▸ **AIM OF THE EXERCISE**
Pick out the lines below with "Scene" and list them.

▸ **PROVIDED INFORMATION**
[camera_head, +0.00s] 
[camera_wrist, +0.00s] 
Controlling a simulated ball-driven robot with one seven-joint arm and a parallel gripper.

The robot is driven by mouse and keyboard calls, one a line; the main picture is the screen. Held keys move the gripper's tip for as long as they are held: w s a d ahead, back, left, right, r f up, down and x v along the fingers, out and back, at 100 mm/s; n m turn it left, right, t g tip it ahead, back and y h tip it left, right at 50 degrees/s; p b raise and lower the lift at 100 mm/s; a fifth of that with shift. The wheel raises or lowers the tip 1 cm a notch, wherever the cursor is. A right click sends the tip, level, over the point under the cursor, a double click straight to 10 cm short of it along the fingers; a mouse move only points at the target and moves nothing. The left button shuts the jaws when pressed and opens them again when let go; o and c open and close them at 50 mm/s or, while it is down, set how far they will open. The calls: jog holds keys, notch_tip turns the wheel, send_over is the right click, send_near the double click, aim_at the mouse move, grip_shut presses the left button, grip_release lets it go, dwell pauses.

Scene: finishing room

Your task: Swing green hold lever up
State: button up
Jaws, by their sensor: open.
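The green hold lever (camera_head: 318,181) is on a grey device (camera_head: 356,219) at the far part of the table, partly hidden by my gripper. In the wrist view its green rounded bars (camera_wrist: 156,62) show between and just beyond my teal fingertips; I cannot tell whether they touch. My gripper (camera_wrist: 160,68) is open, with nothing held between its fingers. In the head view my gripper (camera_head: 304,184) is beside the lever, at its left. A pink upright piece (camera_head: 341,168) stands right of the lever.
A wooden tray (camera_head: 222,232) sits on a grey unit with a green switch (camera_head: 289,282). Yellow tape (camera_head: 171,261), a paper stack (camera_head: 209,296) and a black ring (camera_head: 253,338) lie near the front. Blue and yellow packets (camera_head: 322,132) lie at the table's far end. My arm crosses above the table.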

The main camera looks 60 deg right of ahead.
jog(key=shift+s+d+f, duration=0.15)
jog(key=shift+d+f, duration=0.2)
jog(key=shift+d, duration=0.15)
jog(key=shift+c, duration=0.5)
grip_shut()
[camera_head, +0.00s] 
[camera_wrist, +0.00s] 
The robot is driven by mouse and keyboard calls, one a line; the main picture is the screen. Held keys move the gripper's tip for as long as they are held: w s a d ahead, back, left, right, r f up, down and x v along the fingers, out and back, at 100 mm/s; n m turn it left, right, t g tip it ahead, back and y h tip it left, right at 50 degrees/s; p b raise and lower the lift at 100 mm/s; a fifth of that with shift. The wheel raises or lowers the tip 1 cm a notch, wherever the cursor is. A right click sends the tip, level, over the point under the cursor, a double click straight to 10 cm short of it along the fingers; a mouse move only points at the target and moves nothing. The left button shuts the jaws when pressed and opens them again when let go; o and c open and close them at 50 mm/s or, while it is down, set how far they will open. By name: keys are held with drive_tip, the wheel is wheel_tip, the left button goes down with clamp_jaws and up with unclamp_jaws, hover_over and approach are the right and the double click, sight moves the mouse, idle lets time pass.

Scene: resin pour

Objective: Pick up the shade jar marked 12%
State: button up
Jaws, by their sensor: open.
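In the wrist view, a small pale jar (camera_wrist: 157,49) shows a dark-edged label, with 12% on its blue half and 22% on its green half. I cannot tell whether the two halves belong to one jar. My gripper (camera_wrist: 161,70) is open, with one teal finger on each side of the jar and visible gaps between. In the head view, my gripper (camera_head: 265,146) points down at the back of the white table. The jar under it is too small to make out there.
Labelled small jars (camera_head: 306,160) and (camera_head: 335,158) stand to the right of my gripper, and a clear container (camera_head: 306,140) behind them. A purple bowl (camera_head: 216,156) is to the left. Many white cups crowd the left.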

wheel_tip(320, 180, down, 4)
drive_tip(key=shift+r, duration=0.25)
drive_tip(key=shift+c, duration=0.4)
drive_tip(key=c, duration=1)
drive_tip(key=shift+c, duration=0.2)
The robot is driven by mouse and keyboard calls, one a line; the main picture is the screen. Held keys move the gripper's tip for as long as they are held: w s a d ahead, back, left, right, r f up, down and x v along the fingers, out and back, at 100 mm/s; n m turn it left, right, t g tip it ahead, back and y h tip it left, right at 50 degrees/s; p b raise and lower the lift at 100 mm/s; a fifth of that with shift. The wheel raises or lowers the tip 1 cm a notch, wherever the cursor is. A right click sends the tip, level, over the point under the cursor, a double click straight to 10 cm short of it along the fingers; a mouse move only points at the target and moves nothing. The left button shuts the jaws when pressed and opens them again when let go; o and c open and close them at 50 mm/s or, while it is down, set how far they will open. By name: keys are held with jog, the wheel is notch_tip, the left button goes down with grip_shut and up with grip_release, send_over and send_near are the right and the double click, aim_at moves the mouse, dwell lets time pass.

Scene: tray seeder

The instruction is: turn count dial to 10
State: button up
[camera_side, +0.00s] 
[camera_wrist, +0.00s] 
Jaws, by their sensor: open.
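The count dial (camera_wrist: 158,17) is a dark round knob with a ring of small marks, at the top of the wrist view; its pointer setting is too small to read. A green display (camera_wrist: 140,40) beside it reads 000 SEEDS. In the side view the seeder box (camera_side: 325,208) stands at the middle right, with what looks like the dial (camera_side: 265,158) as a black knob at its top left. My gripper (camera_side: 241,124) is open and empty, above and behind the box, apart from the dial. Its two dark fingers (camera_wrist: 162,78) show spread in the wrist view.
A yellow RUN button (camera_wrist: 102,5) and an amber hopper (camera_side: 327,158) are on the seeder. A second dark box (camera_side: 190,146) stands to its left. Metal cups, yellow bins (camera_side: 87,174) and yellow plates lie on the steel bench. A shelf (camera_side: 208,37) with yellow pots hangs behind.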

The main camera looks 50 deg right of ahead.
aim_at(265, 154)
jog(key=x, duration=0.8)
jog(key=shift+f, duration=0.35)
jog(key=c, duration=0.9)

▸ **COMPLETED EXERCISE**
Scene: finishing room
Scene: resin pour
Scene: tray seeder

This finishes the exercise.